Later, now with BTO (Bachman, Turner Overdrive), “White Collar Worker” just sat waiting for revisions. Randy didn’t give up; he kept pitching it and no one accepted it. During this time the band was playing six nights a week for five hours a night. Randy was playing a gig, when the lead singer blew his voice and told Randy, “You have to sing the last set.” So, Randy, panicking and not knowing many songs, saw an opportunity to eventually play “White Collar Worker”. He got a fast inspiration while still on break. He didn’t have his “song writing case” (McDonald’s napkin and a crayon) with him, so he kept singing in his head, “Take Care of Business” over and over so as not to forget it. Randy opened his set with “Oye Como Va” (Santana), and after running out of lyrics he knew or the band knew they slipped into Ukrainian lyrics - anything just to keep the crowd up dancing. At 12:45am, they needed 45 minutes to complete their set.
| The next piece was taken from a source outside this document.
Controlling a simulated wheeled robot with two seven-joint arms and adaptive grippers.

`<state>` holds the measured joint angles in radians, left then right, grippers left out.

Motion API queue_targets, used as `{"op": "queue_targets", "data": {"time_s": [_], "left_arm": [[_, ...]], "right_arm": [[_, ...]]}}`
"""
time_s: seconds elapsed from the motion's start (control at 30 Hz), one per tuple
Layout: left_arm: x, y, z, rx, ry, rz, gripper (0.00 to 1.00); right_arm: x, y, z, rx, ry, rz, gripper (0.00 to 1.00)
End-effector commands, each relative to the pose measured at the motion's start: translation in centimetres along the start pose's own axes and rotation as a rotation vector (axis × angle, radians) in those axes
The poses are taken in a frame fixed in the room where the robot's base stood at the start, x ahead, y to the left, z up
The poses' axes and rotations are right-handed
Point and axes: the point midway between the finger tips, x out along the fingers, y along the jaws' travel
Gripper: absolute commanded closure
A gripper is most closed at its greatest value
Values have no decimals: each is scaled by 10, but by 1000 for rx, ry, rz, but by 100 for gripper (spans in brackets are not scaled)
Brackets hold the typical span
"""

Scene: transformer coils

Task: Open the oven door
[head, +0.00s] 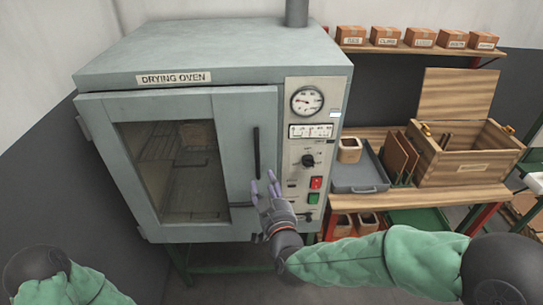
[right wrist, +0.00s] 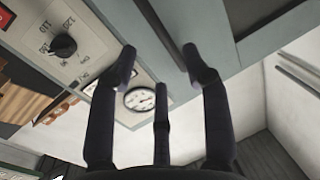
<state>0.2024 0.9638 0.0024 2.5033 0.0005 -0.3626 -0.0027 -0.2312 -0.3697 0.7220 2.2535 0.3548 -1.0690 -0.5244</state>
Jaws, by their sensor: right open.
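The grey-green drying oven (head: 215,65) stands at the left centre of the head view. Its door (head: 235,130) looks shut, with a large window showing wire racks inside. A dark vertical handle (head: 257,152) is on the door's right side; it also shows in the right wrist view (right wrist: 160,32). My right gripper (head: 268,190) is open and empty at the handle's lower end. In the right wrist view my fingers (right wrist: 160,65) are spread, with the handle's end close to the right-hand finger; I cannot tell whether they touch. My left gripper is out of view.
A control panel (head: 310,150) with a gauge, knob and red and green buttons is just right of the handle. Further right, a workbench (head: 400,198) holds a grey tray (head: 358,178) and an open wooden box (head: 465,160). A shelf of small cartons (head: 422,37) hangs above.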

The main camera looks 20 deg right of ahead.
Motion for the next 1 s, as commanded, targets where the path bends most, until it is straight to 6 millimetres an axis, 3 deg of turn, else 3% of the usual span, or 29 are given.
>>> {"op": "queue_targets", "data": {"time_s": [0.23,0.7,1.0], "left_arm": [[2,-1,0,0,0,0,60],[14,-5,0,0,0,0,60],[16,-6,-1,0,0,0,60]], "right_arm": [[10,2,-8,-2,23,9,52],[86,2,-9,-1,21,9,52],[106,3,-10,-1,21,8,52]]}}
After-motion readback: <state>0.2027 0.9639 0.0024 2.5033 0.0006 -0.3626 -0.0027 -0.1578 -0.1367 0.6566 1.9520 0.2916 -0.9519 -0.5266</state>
Randy saw his “moment” and seized it: “”White Collar Worker” rewrote itself on stage as “Taking Care of Business”. In Seattle the band gave the lyrics to the Fred Turner and the band taped it in one take. “Taking Care of Business” came out and was a big hit selling a half-million copies.

Another interesting story Randy related that happened while they were recording in Seattle, involved a pizza delivery person. That night, BTO, Steve Miller and War were all rehearsing and taping in various studios in the same building. A pizza delivery guy knocked on their door, thinking that they had ordered the pizza he was carrying. They hadn’t and they told him to check down the hall with the other bands. The pizza guy was listening to “Taking Care of Business” and commented that it could use a piano. BTO thanked him and said that they “didn’t have a keyboard player.” The pizza guy mentioned that what he ‘REALLY did in life’ was he was a keyboard player. BTO kind of blew him off and the guy went and delivered the pizza. He came back and offered to improvise on the song with BTO, to see if they liked it. It was late and the band was in a ‘whatever’ mood, and so they let him play. He actually turned out to be a great keyboardist, so they recorded a work track and left for the evening, without playing it back. The next day, their manager mentioned that the song needed piano, or ‘something’. So, one of the people there mentioned this “pizza guy work track” with piano, and so they played it. It was great and the producer wanted to run with it and wanted them to bring the guy back in. Only problem was, “what’s his name and how do we find him”?

They asked the other bands. No luck. They called all the area pizza places, which of course didn’t want to give out the guy’s phone number when they did think that they had found him. So, they just asked, “Does he look like Fidel Castro and play piano?” They found the delivery guy, ordered a pizza, which he delivered, and finally they got his name and number. He played the song on the album.

As history unfolded, Norman Duke went on to be Bette Midler’s manager.

The show was now closing with one final number of “Taking Care of Business”. Randy brought friends up on stage to sing along. One of the people, Paul Myers (Mike Myers brother) did a rap to the song’s lyrics. At this point Randy invited up the audience to come dance and sing along.

Only a few of our conservative Vancouverites moved toward the front to sing and dance. Those of us behind the rope danced in our seating area; those on the lawn on blankets moved forth only in the lawn area. We are such a well-trained Canadian bunch - volunteer ushers warnings during seating carried more weight than the performer’s invitation. Randy made his request several times, and each time the audience barely moved up. The last song went on and on, and left the evening with such an upbeat feeling. We hoped for an encore!

It almost looked like there wouldn’t be one, then the band and others came back and did a medley of cover tunes, versus more BTO or The Guess Who songs. We weren’t sure why this happened - we would have loved to hear just more The Guess Who or BTO songs.

All in all it was a great evening! The rain had gone away (and hopefully left for the Okanagan to help extinguish fires!) and it was a warm enough evening to be cozy comfortable in anything fleece. The moon was bright enough to well-light our way back to the parking lot.

One of the best things about coming to this Randy Bachman’s Concert was flashing back on memories we had for each of the songs, and reminiscing about what was going on in our lives at the time the songs were released. It was such a “time standing still” feeling we shared with the “community” of 450+ people who had come to be the audience; we realized we each had our own set of memories to go with each song. The hardest part, was looking out over an audience of mostly gray or balding heads, now-limping bodies or beer-bellies and realizing that most of the people there were our age, or only slightly older - that we had all or most of us, had been in high school at about the same time. Somehow the music had seemed frozen in time, like none of us were supposed to age. Having never gone back for a high school reunion, we can only imagine it may be similar feeling. It was humbling, yet made us feel so aware of getting
o l d e r, in a way the two of us, who - individually - haven’t raised families, rarely think about.

Every Song Tells a Story encore

Would we go again to a Randy Bachman Concert? A 100% definite, “yes”. He pours his heart into the show and days later; we are still humming the tunes, or waking up to his music in our heads. Since Rave! covers over 600 events a year, many involving music, this rarely happens. Randy, you put on quite the show!